If you’re a native English speaker with a bachelor’s degree, you can apply for teaching opportunities abroad. Especially if you’re fresh out of college and aren’t sure what you want to do with your degree, teaching abroad is perfect. As long as you have a bachelor’s degree, you can teach any subject whether it’s English (the most common), science, math, or art. 

Teaching English to primary students in Thailand

And because of the high turnover (most foreign teachers will only work for a year or two) and increasing value in learning English, the job market is massive.

2) Teaching abroad doesn’t demand unrealistic requirements

In addition to a bachelor’s degree, some schools require a TEFL (Teaching English as a Foreign Language) or TESOL (Teachers of English to Speakers of Other Languages) certificate, but they’re easy to obtain and last a lifetime. As long as you have one of those certificates, securing teaching jobs abroad is easy.

Click here to compare TEFL and TESOL certificates and see which one is right for you. In my experience, TEFL seems to be the most common certificate requirement.

3) In essence, you’re “paid” to travel!

Imagine coming home from work and then venturing out to explore the city at night, or heading to a neighboring country for a quick weekend getaway. That’s what work-life balance looks like when teaching abroad. As a foreign teacher, you have numerous opportunities to see new places and experience new things, whether it’s wandering around a national park, observing elephants at a sanctuary, or exploring temples.
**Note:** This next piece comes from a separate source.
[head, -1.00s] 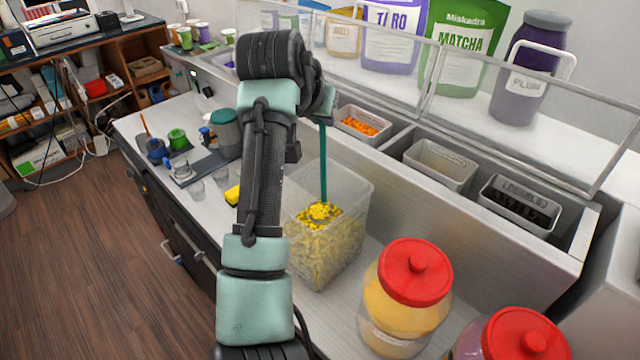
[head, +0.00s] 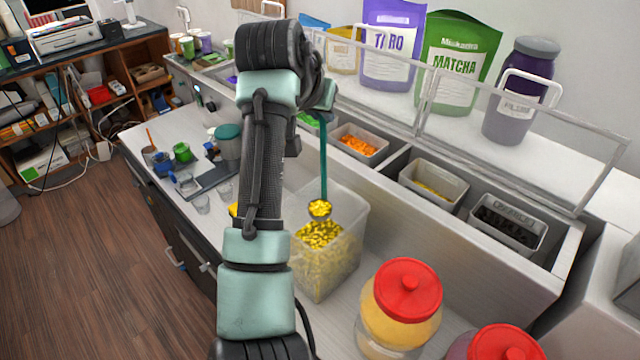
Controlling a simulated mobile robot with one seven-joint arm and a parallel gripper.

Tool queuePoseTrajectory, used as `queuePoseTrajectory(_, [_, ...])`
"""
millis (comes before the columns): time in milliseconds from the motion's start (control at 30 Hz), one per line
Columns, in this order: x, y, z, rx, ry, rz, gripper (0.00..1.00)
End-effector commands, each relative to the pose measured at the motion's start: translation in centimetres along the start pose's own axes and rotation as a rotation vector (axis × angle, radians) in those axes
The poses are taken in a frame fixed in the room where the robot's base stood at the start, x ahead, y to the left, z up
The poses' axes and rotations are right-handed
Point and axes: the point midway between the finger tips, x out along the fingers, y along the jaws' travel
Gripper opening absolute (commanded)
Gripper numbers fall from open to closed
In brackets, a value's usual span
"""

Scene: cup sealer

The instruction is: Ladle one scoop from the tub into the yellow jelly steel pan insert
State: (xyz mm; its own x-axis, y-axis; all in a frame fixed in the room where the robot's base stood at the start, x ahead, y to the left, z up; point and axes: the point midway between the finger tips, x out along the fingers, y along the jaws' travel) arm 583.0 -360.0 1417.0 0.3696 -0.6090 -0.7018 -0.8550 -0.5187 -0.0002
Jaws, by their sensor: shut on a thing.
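A clear square tub (head: 345,255) of yellow jelly stands on the counter right of my arm. A ladle with a long teal handle (head: 323,160) hangs upright over it. The ladle's bowl (head: 319,209) is heaped with yellow jelly and is just above the jelly in the tub. My gripper (head: 325,100) is at the top of the handle and is shut on the ladle; my arm hides most of its fingers. A steel pan insert (head: 434,185) with a little yellow jelly on its bottom sits in the rail to the right of the tub.
Inserts with orange (head: 358,146) and dark contents (head: 507,222) flank the yellow one. A raised clear guard (head: 520,125) stands behind the rail. Red-lidded jars (head: 402,305) stand at the front right. Small cups and tools are on the left counter.

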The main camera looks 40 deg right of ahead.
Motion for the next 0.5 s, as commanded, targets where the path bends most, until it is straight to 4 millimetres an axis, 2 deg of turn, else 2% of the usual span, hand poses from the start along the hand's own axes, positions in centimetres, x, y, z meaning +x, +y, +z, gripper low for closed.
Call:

Visiting temples in Chiang Mai, Thailand

Schools typically cover rent when teaching through a program, leaving you with only utilities to pay. Because of this, your paycheck can be directly used towards traveling in your free time.
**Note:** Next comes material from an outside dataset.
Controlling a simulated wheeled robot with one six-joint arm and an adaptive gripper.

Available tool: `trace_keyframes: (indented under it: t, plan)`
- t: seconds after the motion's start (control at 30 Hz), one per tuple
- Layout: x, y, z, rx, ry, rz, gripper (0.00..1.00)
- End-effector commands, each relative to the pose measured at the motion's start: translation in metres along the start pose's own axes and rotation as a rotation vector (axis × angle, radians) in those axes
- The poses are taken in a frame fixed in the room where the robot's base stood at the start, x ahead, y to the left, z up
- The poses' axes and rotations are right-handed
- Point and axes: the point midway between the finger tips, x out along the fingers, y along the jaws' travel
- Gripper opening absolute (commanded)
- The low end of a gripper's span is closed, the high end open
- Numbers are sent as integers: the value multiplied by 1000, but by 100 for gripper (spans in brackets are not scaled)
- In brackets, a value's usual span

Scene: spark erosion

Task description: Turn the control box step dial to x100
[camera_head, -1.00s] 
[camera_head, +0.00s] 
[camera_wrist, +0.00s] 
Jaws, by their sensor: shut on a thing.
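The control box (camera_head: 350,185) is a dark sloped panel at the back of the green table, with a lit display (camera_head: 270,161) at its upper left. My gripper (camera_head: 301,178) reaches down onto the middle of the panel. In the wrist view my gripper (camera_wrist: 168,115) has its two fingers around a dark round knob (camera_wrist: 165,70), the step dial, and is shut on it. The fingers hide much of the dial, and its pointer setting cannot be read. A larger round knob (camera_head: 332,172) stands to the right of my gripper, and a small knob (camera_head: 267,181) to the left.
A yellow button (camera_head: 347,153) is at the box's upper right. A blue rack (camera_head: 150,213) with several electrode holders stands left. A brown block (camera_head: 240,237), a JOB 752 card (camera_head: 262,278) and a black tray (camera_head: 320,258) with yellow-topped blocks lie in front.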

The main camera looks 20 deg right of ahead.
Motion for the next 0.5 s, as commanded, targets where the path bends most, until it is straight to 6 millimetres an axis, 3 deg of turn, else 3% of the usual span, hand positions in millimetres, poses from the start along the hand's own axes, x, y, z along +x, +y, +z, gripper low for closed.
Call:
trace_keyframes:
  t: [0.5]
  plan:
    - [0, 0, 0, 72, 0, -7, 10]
Remember, your priority is teaching, but what other jobs offer recent college graduates the chance to live abroad and travel the world?

4) Save $$$ on traveling in the long run

Country hopping is MUCH cheaper when you’re living abroad. During my semester break, I traveled from Thailand to Bali, Vietnam, and Taiwan. Each flight cost about $60 USD on average. Compare that to a $1500 roundtrip for a week-long vacation to one country alone.
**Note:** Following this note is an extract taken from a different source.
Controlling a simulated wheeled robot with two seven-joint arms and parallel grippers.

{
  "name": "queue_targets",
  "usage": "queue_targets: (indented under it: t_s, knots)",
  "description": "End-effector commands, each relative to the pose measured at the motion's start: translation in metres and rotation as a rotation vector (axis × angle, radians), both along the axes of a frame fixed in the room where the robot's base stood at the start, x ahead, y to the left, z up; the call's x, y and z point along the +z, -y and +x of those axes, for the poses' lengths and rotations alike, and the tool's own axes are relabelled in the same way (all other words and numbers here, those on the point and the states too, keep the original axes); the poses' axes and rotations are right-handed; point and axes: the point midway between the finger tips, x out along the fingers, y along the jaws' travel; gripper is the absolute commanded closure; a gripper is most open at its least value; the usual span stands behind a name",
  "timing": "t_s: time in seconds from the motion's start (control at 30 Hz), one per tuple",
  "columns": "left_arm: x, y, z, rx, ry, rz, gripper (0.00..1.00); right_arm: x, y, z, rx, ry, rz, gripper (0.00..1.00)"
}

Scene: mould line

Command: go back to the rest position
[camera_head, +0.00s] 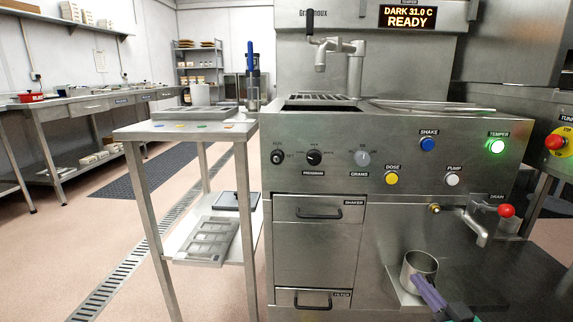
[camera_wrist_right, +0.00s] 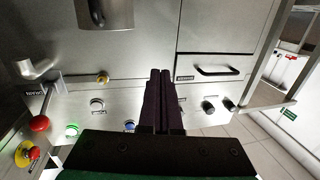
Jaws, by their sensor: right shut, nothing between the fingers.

While teaching abroad, you don’t have to stress over squeezing everything into a limited amount of time. You can easily fly back during your next holiday or semester break. So instead of rushing to see and do everything like a typical tourist, you’re able to travel at your own pace.

5) See the world in a new light apart from tourists

Teaching abroad provides an incredible opportunity to immerse yourself in a completely new culture for an extended period – something the average traveler can never fully experience. 

Living in tight-knit communities, creating relationships with locals, and allowing your students to share their lifestyle with you – there’s no way you can experience this from a week’s stay in a hostel. Immersing yourself in a new country gives you an in-depth look at a new lifestyle.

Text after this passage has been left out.